Dismiss Notice
Join Physics Forums Today!
The friendliest, high quality science and math community on the planet! Everyone who loves science is here!

Does Clifford algebra solve both QFT and GR

  1. Feb 13, 2012 #1
    I noticed a few sources that seem to indicate that Clifford algebra may be used in both QFT and GR. I've seen where the Clifford algebra is a type of associative algebra that generalizes the real numbers, complex numbers, quaternions, and octonions, see Wikipedia on Clifford Algebra. And I've seen where the complex numbers, quaternions, and octernions can be used in the description for the U(1), SU(2), SU(3) symmetries of the Standard Model, see this article, and this book. However, I've also seen where the Clifford algebra can be used in an alternative description of differential geometry used in the formulation of GR, see this book for example.

    So my question is does this common algebra allow us to derive GR in terms of QFT or visa versa? Or if we could justify the use of the complex numbers, quaternions, octonions, and the Clifford algebra by some other means, could we derive both QFT and GR from that common justification of the algebra? What more information or constraints would be needed to do so?
  2. jcsd
  3. Feb 14, 2012 #2
    I'm trying to decide whether I should research the Clifford algebra and how it applies to physics. I'm looking to get a sense of how valid is the application of Clifford algebra in physics. Is there a consenses that Clifford algebra, quaternions, and octonions are indeed fundamental or at least have a valuable use?

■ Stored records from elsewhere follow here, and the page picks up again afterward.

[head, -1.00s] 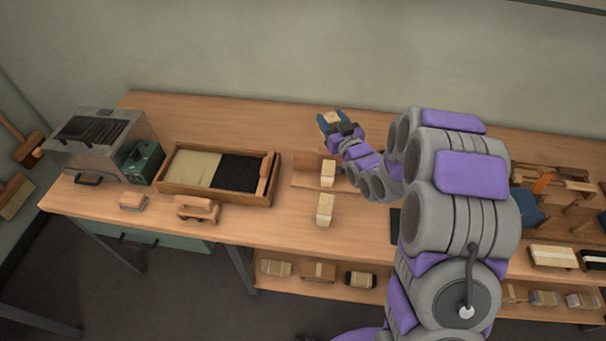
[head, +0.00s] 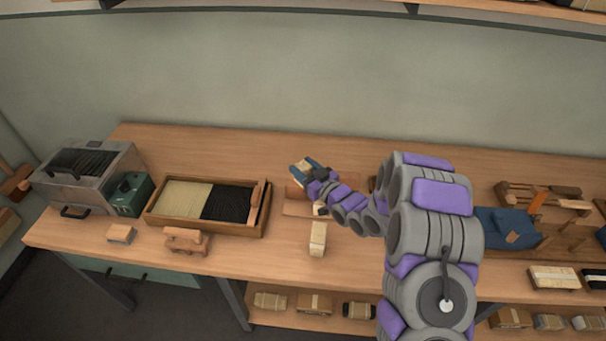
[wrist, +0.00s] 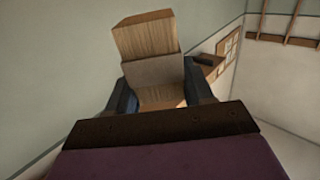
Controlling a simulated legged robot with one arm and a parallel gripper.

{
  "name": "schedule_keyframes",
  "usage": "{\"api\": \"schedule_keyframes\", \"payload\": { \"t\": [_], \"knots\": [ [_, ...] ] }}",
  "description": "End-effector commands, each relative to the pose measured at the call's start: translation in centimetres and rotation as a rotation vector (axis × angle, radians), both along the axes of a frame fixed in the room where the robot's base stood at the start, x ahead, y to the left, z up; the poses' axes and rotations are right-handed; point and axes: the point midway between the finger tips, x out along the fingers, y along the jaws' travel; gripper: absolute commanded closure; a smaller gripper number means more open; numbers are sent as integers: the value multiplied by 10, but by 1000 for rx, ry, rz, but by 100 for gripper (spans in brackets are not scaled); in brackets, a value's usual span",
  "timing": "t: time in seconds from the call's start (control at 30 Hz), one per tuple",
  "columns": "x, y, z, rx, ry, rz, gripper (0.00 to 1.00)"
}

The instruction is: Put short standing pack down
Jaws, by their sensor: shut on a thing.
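In the head view my gripper is over the bench (head: 330,268), just right of the bristle tray (head: 158,221). Another short pack (head: 318,239) stands on the bench in front of my gripper. One more pale piece (head: 320,209) is partly hidden by my arm. I cannot tell the gap between the held pack and the surface below it.
A metal machine with a green box (head: 131,190) stands at the left. A wooden brush block (head: 186,240) and a small block (head: 121,234) lie near the front edge. Blue and wooden fixtures (head: 505,228) stand at the right. Several packs lie on the lower shelf (head: 285,318).

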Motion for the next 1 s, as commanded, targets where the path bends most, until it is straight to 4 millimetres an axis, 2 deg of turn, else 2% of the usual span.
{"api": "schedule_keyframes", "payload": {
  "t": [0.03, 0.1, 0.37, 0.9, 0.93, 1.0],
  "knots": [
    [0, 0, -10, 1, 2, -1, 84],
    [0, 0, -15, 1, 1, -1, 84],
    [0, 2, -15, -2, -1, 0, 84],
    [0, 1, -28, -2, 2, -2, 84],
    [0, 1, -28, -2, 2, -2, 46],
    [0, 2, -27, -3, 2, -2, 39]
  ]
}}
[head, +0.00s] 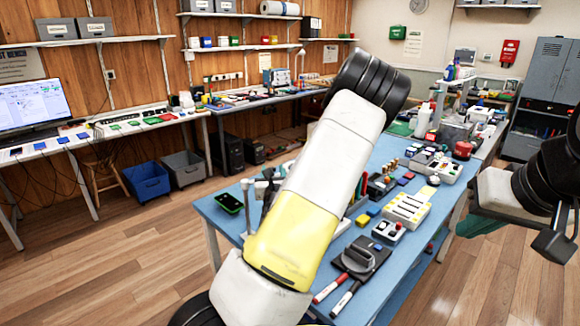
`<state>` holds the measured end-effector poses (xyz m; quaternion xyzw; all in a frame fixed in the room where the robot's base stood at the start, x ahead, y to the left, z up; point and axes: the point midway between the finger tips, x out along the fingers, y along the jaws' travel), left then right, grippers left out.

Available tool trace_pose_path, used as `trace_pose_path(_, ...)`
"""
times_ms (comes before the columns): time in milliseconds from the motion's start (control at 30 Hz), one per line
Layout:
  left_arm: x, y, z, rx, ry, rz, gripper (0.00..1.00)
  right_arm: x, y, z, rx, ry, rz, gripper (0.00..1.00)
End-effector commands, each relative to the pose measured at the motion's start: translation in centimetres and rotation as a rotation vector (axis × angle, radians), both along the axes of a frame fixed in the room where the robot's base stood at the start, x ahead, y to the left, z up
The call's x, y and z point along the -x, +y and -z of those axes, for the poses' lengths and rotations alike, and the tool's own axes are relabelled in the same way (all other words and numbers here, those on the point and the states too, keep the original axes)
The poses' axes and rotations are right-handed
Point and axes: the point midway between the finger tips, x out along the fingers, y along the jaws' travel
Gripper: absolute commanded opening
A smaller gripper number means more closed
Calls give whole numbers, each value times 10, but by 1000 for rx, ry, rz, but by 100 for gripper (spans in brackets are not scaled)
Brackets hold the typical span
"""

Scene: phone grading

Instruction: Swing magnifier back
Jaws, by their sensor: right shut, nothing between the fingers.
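A slim grey upright (246,206) with a short crosspiece stands at the left edge of the blue table (207,211). It may be part of the magnifier's stand; no lens shows, and my arm covers what lies beyond it. My left arm fills the middle of the head view, and its gripper does not show. My right arm comes in at the right edge. A dark block at its end, seemingly my right gripper (554,244), is shut and empty, clear of the table's right side.
A white slotted tray (407,211), a small box with dark buttons (388,231), a dark pad with a grey device (361,259) and two markers crowd the table's front right. Blue (147,181) and grey (185,168) bins stand on the floor.

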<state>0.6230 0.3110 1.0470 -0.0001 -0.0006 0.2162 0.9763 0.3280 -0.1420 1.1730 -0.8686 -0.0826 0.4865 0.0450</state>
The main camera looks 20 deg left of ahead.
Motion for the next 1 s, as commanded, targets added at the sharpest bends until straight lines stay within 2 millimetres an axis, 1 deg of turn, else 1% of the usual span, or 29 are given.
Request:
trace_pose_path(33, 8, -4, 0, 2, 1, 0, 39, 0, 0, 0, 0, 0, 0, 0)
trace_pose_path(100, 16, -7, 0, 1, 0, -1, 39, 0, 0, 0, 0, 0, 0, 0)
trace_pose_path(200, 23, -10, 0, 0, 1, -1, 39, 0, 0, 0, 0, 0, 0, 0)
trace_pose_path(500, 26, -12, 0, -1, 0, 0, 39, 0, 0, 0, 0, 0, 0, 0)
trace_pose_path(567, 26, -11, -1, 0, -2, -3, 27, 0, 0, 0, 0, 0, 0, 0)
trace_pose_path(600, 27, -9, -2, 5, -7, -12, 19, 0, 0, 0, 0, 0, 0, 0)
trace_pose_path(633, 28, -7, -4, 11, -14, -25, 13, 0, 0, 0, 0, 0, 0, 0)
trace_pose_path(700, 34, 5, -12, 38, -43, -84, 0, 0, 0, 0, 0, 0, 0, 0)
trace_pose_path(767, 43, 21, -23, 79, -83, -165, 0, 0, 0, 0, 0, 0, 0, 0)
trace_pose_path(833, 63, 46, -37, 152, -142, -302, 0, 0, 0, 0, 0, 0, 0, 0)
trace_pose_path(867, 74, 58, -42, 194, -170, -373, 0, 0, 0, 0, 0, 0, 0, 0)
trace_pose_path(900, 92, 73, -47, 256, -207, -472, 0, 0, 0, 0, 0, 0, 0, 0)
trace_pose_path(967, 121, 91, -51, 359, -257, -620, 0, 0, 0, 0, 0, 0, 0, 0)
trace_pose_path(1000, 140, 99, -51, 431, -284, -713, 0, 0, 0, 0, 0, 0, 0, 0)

    If the use of these algebras is valid in physics, then I have to wonder... Since the Clifford algebra is used in differential geometry, and quaterions and octonions are used in the SM, then can the quaternions and octonions be used to contrain the Clifford algebra in such a way in differential geometry as to product GR if the SM is assumed? Or is it more the case that the Clifford algebra is used on the metric whereas the quaternion and octonions are used on wavefunctions, which is a totally different animal? Any insight would be appreciated. Thanks.
  4. Feb 22, 2012 #3
  5. Mar 1, 2012 #4
    Yes, some people are using it as the basis of the SM. But I'm having trouble getting started with my studies of quaternions, octonions, and clifford algebra. My linear algebra and group theory is weak. Do you know of any easy introductions to quaternions, octonions, and clifford algebra?

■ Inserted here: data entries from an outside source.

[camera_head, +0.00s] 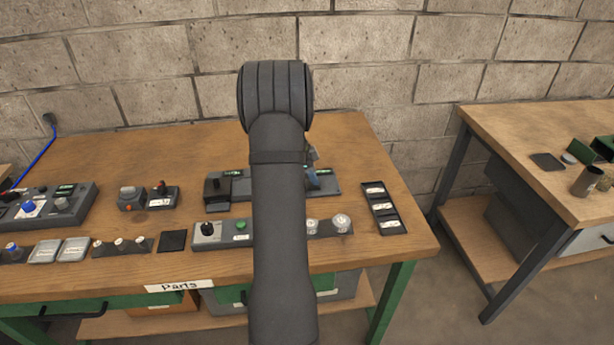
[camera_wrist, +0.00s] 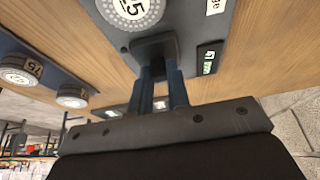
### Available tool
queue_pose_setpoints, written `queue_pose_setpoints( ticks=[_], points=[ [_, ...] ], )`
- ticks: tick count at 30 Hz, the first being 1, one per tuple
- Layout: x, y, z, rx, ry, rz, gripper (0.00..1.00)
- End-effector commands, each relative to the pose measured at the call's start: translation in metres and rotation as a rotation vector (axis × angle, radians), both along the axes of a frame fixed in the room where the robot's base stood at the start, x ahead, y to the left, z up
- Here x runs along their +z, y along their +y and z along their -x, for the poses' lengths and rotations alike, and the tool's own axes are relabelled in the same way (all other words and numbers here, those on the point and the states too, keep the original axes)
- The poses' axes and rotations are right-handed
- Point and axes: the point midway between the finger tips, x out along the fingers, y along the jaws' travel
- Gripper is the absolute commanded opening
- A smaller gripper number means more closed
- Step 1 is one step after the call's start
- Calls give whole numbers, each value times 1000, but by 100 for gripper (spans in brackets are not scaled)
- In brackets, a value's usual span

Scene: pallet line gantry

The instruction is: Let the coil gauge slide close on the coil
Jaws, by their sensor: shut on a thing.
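The coil gauge (camera_wrist: 213,25) is a dark grey base with a small green-lit display, seen close up in the wrist view. A round pale disc with a ridged rim and black number (camera_wrist: 128,8), apparently the coil, sits on it at the top edge, partly cut off. My gripper (camera_wrist: 158,68) is shut on a dark block on the base, apparently the gauge slide (camera_wrist: 153,44). A narrow strip of base shows between slide and disc; I cannot tell whether they touch. In the head view the gauge (camera_head: 240,189) is partly hidden behind my arm.
More numbered discs stand on a rail (camera_wrist: 40,52) beside the gauge, also in the head view (camera_head: 330,236). A black labelled tray (camera_head: 382,207) lies right of the gauge. Switch boxes (camera_head: 148,198) stand left. Bare wood lies behind the gauge.

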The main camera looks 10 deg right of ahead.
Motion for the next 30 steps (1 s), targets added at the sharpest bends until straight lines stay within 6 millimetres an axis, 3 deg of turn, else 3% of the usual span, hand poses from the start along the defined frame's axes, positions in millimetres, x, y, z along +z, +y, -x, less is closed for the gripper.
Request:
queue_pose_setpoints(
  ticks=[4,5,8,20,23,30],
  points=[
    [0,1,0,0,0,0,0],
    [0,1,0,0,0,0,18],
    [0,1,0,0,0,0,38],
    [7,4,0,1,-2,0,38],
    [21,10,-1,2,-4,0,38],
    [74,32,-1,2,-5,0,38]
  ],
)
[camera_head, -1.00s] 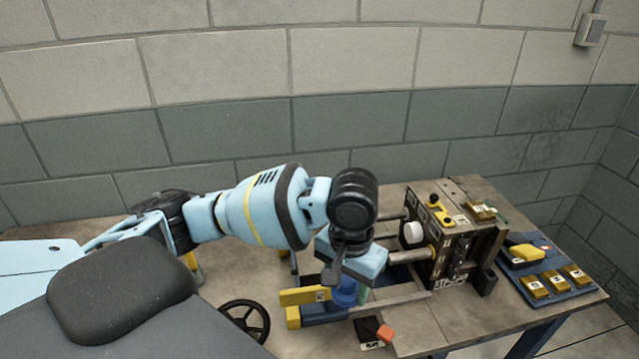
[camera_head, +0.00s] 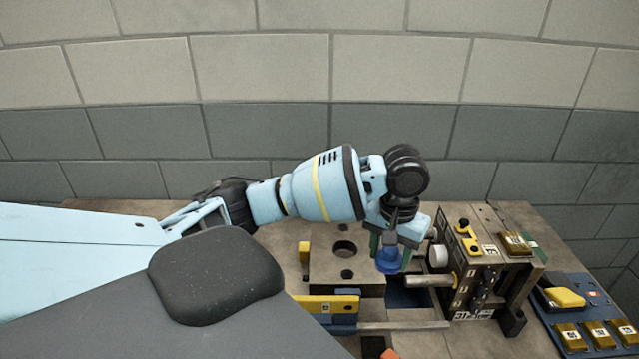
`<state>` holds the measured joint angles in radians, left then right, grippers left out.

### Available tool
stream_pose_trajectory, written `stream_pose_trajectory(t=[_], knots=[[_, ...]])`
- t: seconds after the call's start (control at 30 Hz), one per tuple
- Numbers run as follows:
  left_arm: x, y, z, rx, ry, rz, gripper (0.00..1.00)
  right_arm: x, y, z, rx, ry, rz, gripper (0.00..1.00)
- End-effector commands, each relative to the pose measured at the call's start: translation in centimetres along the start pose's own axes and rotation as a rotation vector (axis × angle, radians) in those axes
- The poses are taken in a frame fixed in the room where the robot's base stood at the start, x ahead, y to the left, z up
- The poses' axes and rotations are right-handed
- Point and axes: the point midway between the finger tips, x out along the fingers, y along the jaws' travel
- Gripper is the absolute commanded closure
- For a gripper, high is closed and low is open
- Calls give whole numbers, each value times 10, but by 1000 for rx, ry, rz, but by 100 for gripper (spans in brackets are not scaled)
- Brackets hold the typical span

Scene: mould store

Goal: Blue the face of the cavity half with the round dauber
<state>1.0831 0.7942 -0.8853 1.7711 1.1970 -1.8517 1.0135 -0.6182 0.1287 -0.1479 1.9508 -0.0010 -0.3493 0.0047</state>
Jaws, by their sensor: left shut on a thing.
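My left gripper (camera_head: 391,252) is shut on the round dauber (camera_head: 388,264), a blue round piece between its green-tipped fingers. The dauber is beside the right edge of a flat steel block (camera_head: 325,269) with dark round holes, which looks like the cavity half. I cannot tell whether the dauber touches anything. To its right stands the other mould block (camera_head: 468,277), with silver rods and a white cylinder pointing left towards the gripper. My right gripper is not in view.
A yellow bar (camera_head: 326,304) lies in front of the steel block. A blue tray (camera_head: 549,318) with several brass blocks and a yellow piece is at the right. An orange piece (camera_head: 389,354) shows at the bottom edge. A block wall (camera_head: 300,120) stands behind the table.

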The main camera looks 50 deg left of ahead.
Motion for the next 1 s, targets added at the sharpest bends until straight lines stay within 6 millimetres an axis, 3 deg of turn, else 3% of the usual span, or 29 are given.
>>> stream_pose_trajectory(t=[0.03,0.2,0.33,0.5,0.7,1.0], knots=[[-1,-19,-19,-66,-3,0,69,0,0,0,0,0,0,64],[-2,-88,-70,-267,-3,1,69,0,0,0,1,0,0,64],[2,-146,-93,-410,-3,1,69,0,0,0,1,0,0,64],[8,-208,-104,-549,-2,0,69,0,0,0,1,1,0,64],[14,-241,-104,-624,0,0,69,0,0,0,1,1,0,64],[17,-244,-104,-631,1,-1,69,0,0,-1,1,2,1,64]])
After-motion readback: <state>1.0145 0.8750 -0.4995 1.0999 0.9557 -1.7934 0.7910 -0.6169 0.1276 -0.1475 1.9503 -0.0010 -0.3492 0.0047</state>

    So when they use the quaternions and octonions in the SM, do they use the algebra to establish commutation relation between fields? How is the Clifford algebra used in GR? Is it used on connection fields perhaps? Does it establish commutation relations, or perhaps the Bianchi identity, what? Thanks.
  6. Mar 1, 2012 #5


    User Avatar
    Science Advisor

    Clifford algebras are particularly necessary for understanding spinor representations and spin groups. Depending on what you're interested in studying, they could be important (a good knowledge of the mathematical underpinnings of SM and QFT will require knowledge of Clifford algebras). I'd say that quaternions (and octonions) are less important: quaternions offer an alternative to the tensor formulation of GR, and are not something I'd concern myself with on an initial read through.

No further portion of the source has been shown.